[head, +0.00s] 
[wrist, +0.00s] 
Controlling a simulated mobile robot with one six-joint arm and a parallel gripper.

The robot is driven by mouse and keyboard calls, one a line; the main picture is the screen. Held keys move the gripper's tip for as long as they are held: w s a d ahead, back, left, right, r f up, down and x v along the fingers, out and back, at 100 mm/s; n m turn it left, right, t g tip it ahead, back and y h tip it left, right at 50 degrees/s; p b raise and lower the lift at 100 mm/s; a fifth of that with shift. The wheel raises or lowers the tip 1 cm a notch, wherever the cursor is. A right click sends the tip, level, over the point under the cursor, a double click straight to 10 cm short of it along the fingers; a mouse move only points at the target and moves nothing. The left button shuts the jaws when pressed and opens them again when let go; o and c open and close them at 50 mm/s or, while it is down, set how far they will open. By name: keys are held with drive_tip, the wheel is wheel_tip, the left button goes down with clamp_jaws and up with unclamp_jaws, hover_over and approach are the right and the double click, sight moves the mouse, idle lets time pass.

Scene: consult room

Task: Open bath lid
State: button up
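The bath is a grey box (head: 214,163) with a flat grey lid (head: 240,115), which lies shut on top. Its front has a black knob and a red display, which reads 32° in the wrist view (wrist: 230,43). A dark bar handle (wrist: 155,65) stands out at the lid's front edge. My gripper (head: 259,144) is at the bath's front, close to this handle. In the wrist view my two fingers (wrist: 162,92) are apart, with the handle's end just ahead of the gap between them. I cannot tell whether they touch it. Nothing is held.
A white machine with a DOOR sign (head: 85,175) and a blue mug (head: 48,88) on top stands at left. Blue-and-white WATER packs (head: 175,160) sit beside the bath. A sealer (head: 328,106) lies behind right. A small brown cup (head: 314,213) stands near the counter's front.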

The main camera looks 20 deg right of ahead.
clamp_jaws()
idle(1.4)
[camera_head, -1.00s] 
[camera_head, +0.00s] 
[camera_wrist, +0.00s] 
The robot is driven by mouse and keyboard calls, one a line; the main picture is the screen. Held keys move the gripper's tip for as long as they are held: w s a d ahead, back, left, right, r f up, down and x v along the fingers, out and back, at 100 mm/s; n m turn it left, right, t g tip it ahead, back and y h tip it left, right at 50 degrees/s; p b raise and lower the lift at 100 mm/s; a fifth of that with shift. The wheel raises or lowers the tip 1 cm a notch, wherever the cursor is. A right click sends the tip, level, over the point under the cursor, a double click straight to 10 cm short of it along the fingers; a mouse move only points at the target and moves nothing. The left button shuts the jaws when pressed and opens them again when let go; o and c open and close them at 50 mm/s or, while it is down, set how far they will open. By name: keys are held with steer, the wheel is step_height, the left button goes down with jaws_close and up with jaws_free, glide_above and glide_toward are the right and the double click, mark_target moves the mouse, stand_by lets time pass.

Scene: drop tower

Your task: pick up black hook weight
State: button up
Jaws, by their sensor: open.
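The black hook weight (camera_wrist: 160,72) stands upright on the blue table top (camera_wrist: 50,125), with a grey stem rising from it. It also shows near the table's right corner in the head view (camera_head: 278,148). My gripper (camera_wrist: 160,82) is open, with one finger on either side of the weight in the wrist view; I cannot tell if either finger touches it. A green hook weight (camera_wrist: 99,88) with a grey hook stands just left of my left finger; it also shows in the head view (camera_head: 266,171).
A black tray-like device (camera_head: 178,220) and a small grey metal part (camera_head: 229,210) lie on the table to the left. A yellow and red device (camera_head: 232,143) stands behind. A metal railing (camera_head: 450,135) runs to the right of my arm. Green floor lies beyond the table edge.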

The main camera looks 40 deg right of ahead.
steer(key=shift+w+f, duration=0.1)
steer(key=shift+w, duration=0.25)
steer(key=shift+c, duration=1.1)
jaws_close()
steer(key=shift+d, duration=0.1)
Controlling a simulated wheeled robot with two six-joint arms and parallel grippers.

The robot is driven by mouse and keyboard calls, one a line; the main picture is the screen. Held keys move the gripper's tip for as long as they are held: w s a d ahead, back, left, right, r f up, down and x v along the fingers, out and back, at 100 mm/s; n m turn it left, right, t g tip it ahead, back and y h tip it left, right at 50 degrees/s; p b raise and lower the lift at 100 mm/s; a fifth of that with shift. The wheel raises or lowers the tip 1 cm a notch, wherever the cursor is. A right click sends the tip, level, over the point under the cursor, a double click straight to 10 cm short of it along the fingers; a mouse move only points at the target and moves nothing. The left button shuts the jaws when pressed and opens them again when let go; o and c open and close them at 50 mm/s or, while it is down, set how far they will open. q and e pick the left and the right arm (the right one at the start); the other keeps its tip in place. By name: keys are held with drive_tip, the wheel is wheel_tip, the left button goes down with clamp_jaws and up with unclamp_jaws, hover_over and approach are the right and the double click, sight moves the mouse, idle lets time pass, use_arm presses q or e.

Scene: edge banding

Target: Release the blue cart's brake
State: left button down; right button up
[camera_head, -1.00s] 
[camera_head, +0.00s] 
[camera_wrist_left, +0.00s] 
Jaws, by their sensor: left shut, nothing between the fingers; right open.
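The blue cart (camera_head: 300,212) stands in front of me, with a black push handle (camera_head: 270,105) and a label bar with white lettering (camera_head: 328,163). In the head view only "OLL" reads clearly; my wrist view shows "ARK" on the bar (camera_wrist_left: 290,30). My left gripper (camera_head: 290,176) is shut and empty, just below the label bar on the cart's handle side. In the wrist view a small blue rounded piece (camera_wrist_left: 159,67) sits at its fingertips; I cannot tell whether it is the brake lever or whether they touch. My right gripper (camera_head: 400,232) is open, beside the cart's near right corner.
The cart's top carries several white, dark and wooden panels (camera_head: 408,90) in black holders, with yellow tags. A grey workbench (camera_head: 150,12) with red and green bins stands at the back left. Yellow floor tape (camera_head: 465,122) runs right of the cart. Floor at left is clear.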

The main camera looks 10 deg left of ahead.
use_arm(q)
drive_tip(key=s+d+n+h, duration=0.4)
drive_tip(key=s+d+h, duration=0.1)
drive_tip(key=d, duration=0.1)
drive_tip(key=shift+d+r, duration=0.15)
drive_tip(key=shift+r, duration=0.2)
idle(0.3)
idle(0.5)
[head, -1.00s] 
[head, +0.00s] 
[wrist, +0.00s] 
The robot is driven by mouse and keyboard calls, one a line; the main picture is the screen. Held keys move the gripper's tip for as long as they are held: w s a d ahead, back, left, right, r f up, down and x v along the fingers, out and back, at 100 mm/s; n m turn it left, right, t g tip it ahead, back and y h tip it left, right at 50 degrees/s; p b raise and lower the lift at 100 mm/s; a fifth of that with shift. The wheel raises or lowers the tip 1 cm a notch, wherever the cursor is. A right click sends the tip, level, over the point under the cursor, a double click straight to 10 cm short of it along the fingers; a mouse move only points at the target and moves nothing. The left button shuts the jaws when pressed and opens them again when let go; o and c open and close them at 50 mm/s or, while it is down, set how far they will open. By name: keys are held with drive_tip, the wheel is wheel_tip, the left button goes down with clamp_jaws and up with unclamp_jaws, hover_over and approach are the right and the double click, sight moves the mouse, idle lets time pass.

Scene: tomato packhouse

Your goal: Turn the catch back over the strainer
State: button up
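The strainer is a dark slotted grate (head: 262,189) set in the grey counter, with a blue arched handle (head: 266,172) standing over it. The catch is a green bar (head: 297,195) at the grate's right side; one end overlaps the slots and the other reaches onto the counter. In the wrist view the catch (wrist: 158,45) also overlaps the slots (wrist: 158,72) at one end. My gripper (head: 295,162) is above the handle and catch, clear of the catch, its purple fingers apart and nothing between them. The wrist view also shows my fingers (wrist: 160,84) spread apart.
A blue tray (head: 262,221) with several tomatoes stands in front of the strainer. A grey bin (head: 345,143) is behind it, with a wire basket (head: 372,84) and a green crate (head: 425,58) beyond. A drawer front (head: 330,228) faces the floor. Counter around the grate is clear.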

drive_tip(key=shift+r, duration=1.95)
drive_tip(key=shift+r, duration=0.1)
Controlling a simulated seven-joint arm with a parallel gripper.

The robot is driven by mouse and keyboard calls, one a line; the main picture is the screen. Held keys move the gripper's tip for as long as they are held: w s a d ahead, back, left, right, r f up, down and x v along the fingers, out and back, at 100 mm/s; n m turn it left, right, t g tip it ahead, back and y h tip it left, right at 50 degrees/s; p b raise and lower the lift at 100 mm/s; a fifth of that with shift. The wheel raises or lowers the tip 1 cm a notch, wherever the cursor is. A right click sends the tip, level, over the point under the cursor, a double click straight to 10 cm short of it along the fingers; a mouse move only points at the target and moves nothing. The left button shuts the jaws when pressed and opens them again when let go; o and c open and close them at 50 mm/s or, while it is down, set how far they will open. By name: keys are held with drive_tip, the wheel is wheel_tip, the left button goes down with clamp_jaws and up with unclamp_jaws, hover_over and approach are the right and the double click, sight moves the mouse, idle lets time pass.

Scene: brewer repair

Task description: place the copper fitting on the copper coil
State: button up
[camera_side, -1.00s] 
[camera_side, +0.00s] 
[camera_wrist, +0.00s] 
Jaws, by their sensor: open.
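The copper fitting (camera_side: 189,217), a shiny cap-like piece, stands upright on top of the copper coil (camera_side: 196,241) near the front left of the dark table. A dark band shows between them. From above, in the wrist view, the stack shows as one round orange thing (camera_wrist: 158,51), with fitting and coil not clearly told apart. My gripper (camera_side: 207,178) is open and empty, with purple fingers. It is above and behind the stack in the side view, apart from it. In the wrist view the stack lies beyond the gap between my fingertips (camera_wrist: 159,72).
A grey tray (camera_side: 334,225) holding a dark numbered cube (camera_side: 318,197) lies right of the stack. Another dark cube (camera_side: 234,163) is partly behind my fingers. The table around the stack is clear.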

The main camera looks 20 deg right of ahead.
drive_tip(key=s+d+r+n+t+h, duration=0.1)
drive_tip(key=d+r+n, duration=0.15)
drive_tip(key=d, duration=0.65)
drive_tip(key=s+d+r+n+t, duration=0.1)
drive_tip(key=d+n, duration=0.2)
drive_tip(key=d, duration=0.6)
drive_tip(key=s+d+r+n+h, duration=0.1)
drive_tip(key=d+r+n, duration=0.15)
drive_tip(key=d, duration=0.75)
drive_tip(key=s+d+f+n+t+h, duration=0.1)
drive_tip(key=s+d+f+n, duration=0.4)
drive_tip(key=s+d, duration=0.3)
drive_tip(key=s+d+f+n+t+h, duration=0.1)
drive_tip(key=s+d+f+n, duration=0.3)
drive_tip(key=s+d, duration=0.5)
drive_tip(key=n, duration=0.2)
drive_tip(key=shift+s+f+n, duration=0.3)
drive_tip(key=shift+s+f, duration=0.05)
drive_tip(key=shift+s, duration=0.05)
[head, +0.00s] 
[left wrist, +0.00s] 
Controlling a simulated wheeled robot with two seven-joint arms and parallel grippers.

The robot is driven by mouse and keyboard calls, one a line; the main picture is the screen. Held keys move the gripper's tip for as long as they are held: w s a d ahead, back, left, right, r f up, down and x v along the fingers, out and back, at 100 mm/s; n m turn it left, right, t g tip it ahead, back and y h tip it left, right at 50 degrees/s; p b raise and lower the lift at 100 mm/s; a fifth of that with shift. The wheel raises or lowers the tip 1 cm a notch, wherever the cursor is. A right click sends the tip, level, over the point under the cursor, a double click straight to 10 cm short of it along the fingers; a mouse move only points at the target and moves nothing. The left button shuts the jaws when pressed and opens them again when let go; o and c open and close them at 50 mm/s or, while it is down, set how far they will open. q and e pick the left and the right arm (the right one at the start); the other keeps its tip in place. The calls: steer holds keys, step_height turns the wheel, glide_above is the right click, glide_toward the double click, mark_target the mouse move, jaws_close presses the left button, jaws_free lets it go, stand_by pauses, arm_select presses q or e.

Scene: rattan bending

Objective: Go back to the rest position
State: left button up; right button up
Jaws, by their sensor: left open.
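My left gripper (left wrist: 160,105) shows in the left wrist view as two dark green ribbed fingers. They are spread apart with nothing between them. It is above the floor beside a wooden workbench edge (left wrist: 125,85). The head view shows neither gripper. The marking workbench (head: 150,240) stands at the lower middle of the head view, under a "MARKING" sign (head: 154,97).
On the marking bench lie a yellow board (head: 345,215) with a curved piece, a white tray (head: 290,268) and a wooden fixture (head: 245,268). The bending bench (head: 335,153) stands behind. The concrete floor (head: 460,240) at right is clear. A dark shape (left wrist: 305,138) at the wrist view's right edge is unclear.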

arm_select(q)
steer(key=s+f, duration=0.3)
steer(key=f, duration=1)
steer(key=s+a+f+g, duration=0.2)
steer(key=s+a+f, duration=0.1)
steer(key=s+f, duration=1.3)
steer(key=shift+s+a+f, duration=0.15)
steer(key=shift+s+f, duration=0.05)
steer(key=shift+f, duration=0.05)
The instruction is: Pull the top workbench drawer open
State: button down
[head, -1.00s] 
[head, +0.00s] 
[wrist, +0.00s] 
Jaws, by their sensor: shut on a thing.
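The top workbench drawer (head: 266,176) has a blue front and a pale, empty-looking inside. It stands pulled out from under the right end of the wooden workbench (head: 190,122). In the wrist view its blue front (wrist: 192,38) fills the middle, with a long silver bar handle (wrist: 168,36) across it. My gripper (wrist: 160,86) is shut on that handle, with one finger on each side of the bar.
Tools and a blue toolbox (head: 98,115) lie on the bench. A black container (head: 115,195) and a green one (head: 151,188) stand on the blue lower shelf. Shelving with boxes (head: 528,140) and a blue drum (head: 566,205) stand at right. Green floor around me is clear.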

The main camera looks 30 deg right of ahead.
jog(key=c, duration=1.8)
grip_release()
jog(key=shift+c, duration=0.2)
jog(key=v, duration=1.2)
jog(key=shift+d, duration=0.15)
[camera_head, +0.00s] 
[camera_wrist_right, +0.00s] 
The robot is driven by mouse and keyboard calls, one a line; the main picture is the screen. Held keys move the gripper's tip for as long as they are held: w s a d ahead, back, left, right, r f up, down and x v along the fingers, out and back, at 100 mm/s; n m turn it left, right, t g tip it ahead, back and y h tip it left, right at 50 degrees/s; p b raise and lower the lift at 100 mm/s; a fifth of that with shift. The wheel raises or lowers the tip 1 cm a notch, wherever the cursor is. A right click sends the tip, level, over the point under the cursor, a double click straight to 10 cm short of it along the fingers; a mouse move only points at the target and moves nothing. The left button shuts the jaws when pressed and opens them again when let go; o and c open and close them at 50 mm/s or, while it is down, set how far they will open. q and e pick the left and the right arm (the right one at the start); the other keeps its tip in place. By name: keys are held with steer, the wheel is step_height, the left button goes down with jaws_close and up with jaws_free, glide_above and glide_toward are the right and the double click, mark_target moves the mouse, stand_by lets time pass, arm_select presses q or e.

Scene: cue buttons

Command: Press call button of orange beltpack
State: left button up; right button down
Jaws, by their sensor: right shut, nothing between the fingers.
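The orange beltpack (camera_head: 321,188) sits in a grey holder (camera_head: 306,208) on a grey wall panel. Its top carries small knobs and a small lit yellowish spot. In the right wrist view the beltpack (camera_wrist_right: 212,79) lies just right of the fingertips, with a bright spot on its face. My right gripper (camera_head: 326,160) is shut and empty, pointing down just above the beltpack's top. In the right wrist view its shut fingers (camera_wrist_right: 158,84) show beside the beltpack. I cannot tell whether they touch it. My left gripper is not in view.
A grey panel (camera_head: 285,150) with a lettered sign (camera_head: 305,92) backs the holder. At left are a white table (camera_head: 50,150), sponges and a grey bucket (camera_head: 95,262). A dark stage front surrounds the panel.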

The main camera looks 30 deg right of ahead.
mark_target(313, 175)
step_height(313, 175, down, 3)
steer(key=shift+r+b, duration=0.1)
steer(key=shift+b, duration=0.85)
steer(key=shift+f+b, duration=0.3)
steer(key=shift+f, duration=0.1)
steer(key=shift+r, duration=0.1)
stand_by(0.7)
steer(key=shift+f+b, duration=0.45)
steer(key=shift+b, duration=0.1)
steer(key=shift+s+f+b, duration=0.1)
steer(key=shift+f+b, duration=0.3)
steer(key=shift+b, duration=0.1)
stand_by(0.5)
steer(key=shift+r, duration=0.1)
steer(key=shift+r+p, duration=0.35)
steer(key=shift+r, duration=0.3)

» **EXERCISE PROMPT**
Within the material above, transcribe exactly the lines that run from the line holding "Your task: pick up black hook weight" through the line holding "Controlling a simulated wheeled robot with two six-joint".

» **EXERCISE OUTPUT**
Your task: pick up black hook weight
State: button up
Jaws, by their sensor: open.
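The black hook weight (camera_wrist: 160,72) stands upright on the blue table top (camera_wrist: 50,125), with a grey stem rising from it. It also shows near the table's right corner in the head view (camera_head: 278,148). My gripper (camera_wrist: 160,82) is open, with one finger on either side of the weight in the wrist view; I cannot tell if either finger touches it. A green hook weight (camera_wrist: 99,88) with a grey hook stands just left of my left finger; it also shows in the head view (camera_head: 266,171).
A black tray-like device (camera_head: 178,220) and a small grey metal part (camera_head: 229,210) lie on the table to the left. A yellow and red device (camera_head: 232,143) stands behind. A metal railing (camera_head: 450,135) runs to the right of my arm. Green floor lies beyond the table edge.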

The main camera looks 40 deg right of ahead.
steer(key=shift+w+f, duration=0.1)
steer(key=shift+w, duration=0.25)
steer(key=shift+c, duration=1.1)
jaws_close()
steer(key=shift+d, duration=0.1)
Controlling a simulated wheeled robot with two six-joint arms and parallel grippers.

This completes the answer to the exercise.